I would make more before the season is over, but I only have one jam jar left! And, truthfully, there is so much blackberry jam in the cupboard from our September expedition that we are set for the year. I don't eat much of either of them. 


The mornings are already brighter - I'm going in to work a little later on Mondays, so while it's still dark I see the sunrise. I stopped the other morning to take this photo - I should probably have stopped about five minutes earlier, but on the bicycle, the tendency is just to keep going. The photo is from last week. It was just as beautiful the other morning - a dense mist rising and swirling under the trees, the sun just starting to show, and the contrails in the sky a deep orange. 

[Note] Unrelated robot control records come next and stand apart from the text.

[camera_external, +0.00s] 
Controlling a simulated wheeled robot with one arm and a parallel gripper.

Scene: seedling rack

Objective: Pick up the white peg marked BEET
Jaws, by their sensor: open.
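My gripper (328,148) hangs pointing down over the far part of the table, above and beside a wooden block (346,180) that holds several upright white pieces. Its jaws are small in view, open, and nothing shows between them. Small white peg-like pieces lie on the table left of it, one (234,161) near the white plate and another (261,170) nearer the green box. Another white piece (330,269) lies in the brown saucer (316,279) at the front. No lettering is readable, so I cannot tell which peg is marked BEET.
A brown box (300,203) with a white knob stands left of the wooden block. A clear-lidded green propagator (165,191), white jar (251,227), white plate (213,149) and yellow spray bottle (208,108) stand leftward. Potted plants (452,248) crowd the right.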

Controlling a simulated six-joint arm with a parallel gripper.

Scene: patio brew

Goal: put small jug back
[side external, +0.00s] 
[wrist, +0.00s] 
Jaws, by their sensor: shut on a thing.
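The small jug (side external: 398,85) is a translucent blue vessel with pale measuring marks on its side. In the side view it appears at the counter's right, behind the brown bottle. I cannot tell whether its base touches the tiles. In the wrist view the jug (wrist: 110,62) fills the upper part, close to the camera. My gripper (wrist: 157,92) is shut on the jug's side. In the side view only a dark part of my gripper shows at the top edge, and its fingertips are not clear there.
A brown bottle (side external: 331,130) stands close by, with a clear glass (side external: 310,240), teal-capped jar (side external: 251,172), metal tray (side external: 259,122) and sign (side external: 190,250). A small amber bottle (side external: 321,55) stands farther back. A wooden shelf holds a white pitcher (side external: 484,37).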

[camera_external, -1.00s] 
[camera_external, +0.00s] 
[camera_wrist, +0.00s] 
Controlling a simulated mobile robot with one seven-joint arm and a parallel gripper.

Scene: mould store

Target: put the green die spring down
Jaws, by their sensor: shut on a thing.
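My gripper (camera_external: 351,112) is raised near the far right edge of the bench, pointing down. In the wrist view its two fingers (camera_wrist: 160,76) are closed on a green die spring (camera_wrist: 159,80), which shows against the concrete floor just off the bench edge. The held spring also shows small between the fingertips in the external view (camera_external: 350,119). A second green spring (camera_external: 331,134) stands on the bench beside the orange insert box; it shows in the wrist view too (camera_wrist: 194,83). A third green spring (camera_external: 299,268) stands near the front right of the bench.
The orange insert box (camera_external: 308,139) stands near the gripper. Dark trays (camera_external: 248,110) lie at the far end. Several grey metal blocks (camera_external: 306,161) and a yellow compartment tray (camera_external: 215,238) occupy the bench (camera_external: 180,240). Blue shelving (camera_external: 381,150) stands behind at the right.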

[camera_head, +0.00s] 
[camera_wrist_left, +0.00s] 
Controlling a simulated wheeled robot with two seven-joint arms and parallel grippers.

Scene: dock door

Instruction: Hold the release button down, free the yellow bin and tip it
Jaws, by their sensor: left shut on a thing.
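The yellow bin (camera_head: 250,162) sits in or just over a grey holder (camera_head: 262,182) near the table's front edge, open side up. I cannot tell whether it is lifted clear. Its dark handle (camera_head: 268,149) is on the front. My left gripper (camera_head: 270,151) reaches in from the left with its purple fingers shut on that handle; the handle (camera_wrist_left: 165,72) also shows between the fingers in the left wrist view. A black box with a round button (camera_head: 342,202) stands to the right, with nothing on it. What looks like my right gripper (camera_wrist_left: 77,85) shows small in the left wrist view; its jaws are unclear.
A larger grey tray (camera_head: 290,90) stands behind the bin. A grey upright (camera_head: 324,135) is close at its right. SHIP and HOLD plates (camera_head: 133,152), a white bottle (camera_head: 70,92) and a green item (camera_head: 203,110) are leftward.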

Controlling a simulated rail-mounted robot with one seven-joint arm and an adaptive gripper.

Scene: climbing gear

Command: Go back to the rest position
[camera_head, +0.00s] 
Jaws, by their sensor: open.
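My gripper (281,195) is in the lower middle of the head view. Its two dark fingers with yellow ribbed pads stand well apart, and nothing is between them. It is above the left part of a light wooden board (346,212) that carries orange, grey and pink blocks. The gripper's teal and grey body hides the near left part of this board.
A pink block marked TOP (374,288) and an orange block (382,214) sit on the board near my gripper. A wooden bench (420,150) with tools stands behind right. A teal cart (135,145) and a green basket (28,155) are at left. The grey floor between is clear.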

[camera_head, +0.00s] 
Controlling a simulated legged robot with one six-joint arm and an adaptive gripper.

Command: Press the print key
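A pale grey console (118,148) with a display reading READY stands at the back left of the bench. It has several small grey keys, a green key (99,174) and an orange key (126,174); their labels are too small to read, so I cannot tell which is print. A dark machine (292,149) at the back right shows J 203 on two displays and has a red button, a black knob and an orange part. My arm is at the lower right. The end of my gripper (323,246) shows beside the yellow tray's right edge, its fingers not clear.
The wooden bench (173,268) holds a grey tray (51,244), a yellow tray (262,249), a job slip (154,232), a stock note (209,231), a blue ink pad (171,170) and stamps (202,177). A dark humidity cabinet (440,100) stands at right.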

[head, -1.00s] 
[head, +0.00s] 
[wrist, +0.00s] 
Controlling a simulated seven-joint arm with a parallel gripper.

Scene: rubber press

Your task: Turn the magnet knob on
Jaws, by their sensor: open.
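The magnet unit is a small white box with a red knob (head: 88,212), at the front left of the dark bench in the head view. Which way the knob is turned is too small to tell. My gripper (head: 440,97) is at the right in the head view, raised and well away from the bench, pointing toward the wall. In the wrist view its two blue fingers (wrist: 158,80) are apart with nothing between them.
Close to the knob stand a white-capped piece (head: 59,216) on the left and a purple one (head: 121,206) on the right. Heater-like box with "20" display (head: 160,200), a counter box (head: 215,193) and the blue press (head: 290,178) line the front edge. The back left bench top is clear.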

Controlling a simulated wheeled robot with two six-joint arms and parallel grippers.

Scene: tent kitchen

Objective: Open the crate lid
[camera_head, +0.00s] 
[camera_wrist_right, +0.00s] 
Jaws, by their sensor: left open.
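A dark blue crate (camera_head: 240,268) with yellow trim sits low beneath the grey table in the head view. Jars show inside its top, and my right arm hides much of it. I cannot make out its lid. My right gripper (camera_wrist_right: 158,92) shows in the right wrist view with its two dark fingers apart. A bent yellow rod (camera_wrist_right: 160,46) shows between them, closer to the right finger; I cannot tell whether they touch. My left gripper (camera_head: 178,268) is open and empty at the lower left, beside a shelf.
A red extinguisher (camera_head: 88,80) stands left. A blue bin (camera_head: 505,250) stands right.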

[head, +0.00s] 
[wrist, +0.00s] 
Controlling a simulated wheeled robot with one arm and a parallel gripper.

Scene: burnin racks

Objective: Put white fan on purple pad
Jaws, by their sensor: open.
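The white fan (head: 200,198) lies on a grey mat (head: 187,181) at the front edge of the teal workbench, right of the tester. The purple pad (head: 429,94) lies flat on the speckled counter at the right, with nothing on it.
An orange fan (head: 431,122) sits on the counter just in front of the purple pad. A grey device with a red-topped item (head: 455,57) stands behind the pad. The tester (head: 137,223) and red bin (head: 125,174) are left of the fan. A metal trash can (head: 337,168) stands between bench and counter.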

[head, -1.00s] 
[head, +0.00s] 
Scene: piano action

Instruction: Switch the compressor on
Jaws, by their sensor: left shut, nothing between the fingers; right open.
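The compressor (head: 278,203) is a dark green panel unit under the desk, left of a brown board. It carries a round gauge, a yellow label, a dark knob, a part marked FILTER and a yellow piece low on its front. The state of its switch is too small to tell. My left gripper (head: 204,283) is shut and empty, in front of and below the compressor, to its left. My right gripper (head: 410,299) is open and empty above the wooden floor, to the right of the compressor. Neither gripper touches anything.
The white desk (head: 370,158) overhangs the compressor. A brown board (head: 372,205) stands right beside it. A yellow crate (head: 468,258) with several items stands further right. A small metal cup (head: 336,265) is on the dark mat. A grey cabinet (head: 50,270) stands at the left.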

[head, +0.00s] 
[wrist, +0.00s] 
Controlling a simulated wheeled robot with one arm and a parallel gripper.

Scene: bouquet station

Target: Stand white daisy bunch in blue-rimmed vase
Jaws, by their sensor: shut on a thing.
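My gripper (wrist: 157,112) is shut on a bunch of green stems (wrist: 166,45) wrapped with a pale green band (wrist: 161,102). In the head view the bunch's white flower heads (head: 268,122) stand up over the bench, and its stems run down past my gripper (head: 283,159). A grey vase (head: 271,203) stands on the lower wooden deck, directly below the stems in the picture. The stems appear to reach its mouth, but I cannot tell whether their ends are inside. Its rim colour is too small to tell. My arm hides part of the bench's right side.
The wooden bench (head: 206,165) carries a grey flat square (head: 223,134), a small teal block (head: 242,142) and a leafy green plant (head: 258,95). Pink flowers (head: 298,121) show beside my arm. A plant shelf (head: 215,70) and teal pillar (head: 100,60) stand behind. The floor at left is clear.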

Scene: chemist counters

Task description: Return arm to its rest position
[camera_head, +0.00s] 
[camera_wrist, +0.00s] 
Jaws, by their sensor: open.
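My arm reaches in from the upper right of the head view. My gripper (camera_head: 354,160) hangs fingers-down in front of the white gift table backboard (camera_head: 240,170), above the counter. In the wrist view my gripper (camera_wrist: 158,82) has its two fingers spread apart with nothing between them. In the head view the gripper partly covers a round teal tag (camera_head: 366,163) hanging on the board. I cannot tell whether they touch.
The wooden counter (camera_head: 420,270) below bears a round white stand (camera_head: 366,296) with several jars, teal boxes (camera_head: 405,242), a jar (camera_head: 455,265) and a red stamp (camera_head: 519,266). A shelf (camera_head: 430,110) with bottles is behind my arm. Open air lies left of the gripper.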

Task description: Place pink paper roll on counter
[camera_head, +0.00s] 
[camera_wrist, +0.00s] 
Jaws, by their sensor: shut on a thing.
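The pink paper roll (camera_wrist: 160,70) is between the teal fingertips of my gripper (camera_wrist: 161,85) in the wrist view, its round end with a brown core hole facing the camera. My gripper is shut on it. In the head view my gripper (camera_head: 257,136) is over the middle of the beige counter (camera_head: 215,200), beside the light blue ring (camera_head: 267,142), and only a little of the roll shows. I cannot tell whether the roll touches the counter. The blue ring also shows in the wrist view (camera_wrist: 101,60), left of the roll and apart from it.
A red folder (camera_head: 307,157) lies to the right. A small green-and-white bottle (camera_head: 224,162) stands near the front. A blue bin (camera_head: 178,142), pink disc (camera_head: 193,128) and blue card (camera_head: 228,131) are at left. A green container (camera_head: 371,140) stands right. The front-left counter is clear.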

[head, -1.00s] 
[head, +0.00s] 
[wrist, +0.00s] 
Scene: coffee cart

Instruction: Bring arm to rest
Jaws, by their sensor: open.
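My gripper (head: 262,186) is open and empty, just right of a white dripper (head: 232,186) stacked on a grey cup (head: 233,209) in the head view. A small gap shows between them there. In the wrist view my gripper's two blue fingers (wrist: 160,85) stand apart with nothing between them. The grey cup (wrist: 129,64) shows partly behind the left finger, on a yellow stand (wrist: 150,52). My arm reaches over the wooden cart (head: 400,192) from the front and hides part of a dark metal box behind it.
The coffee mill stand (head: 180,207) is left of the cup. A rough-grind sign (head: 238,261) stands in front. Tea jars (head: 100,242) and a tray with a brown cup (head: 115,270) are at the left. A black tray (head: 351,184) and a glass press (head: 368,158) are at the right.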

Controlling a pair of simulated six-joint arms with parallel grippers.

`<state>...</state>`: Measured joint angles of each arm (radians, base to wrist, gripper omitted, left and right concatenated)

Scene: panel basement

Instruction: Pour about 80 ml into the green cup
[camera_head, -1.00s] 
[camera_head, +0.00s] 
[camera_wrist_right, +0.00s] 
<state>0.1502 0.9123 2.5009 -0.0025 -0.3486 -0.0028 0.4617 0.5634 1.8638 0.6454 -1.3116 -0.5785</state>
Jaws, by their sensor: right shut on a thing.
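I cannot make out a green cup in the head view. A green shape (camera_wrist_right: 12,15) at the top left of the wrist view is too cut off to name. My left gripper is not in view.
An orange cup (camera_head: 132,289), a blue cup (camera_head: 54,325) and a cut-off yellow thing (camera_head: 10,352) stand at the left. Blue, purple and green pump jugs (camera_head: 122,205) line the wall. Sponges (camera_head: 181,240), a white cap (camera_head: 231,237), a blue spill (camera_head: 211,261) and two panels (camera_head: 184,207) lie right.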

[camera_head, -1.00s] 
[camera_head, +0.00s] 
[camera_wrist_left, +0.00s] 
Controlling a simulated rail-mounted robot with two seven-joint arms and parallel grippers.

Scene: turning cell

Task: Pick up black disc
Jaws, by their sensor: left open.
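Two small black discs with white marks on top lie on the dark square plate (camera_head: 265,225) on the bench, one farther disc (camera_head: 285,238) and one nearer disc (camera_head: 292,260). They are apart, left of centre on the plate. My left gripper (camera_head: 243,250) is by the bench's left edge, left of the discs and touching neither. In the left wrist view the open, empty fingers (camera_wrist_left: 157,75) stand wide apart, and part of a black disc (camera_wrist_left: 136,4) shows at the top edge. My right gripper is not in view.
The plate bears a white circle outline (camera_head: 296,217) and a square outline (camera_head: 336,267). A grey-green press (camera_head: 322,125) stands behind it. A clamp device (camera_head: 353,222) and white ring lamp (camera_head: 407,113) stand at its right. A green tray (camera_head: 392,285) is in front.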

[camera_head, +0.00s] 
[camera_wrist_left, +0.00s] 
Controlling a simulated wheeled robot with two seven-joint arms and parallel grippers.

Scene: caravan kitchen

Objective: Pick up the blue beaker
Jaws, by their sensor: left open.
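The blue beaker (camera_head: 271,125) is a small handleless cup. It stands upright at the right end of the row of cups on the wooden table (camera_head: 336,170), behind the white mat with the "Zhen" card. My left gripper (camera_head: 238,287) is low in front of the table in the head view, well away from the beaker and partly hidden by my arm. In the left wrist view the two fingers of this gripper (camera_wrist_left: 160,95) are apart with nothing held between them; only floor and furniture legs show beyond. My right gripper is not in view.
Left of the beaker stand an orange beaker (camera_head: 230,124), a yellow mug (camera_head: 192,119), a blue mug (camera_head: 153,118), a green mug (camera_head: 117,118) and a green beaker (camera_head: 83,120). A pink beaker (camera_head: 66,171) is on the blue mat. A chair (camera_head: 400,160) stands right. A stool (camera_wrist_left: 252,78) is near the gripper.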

I got a new computer, which arrived earlier than expected (I wanted one with more RAM, and the advised arrival for that was March, so it was a surprise when it showed up in January, even before I had got around to getting an external DVD drive for it. I absolutely love the quietness of the solid state drive, but because I was unable to restore from my backup, I had to copy everything across manually from the backup, which resulted in every file having a timestamp attached to it. Thank goodness for bulk rename utilities! I upgraded to Windows 11 - the only casualty was the scanner which isn't recognised by it but can still be used downstairs.